The Rockies have supposedly been around ownership's payroll ceiling the past few seasons, so looking at the moves they made between that re-working and the 2011 opener, I guess the biggest thing it enabled them to do was re-sign De la Rosa, who then blew out his elbow:
*Re-signed De la Rosa
*Tulo re-extension (2011 salary didn't change)
*CarGo extension (I think he was already pre-arb for 2011)
*Betancourt extension (already signed for 2011, 2011 salary didn't change)
*Belisle extension (already signed for 2011, 2011 salary didn't change)
*Hammel deal (2-yr deal, bought out some arb years)
*Lindstrom deal (2-yr deal, avoiding arb)
At least we now know that O'Dowd posts here under the "Davo" handle:
I still don't get the one sentence paragraph thing that sports columnist do now.
It's not so much "now" as a traditional thing, from when sports columns appeared as actual columns on a newspaper page, a couple inches wide. One sentence paragraphs look best that way. I remember looking at Rick Telander's section of the Sun-Times website fifteen years ago and saying "Man, these articles look kind of weird with all this white space."
Speaking of which...Tommy Hutton was going on today about how Matt Cain seems to have the same pitching to the score ability that Jack Morris had.
I quickly clicked over to the Twins where Blyleven was yakking about the protection Prince Fielder provides for Cabrera.
(threw clicker into mudshitter)
Actually, I think Cain has the same pitching to the score thing that Bert Blyleven is alleged to have had.
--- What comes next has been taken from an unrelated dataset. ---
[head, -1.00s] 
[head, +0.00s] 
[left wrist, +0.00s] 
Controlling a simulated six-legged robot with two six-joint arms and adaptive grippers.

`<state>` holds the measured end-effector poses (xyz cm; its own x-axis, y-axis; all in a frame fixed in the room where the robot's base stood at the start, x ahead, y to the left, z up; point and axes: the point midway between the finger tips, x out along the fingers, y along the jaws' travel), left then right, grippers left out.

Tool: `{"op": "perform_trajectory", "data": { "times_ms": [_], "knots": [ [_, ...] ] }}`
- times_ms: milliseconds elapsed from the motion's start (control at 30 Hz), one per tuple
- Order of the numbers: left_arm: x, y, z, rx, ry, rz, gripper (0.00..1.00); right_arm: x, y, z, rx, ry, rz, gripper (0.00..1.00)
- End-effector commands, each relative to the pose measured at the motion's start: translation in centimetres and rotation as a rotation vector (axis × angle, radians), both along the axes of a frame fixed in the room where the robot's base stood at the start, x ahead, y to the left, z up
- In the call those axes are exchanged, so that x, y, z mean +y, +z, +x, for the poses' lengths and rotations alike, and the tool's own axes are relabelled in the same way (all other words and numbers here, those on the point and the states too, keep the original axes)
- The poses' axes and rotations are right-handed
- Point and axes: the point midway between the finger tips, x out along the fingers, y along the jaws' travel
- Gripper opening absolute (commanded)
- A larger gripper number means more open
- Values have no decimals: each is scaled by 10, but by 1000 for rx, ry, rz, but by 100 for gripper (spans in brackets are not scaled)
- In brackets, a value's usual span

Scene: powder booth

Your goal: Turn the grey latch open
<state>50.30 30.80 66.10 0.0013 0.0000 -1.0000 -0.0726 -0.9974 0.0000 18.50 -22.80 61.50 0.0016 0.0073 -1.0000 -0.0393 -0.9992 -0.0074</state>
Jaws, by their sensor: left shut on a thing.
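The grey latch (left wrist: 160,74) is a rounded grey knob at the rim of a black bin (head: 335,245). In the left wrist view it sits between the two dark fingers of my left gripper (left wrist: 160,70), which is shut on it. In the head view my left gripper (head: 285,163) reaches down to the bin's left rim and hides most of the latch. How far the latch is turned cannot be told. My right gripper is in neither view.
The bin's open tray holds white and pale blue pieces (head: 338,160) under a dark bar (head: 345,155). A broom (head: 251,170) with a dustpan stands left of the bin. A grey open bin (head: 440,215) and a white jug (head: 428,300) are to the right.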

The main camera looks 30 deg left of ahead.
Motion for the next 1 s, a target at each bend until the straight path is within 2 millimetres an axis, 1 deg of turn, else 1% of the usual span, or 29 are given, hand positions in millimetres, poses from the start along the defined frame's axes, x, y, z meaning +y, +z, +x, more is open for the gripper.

Not only that, but they had no walks. Mat Latos had a perfect BABIP and K/BB rate, and suffered from no errors. And he still allowed five runs. First time since 1971 (McClain) that a starter allowed 5 HRs, no other hits, and no walks.
It's a good thing he has that or he might be having one of the worst years of his career offensively so far!
I will give him a lot of credit for selling high on Ubaldo, although it makes me a bit curious about what they knew and when they knew it.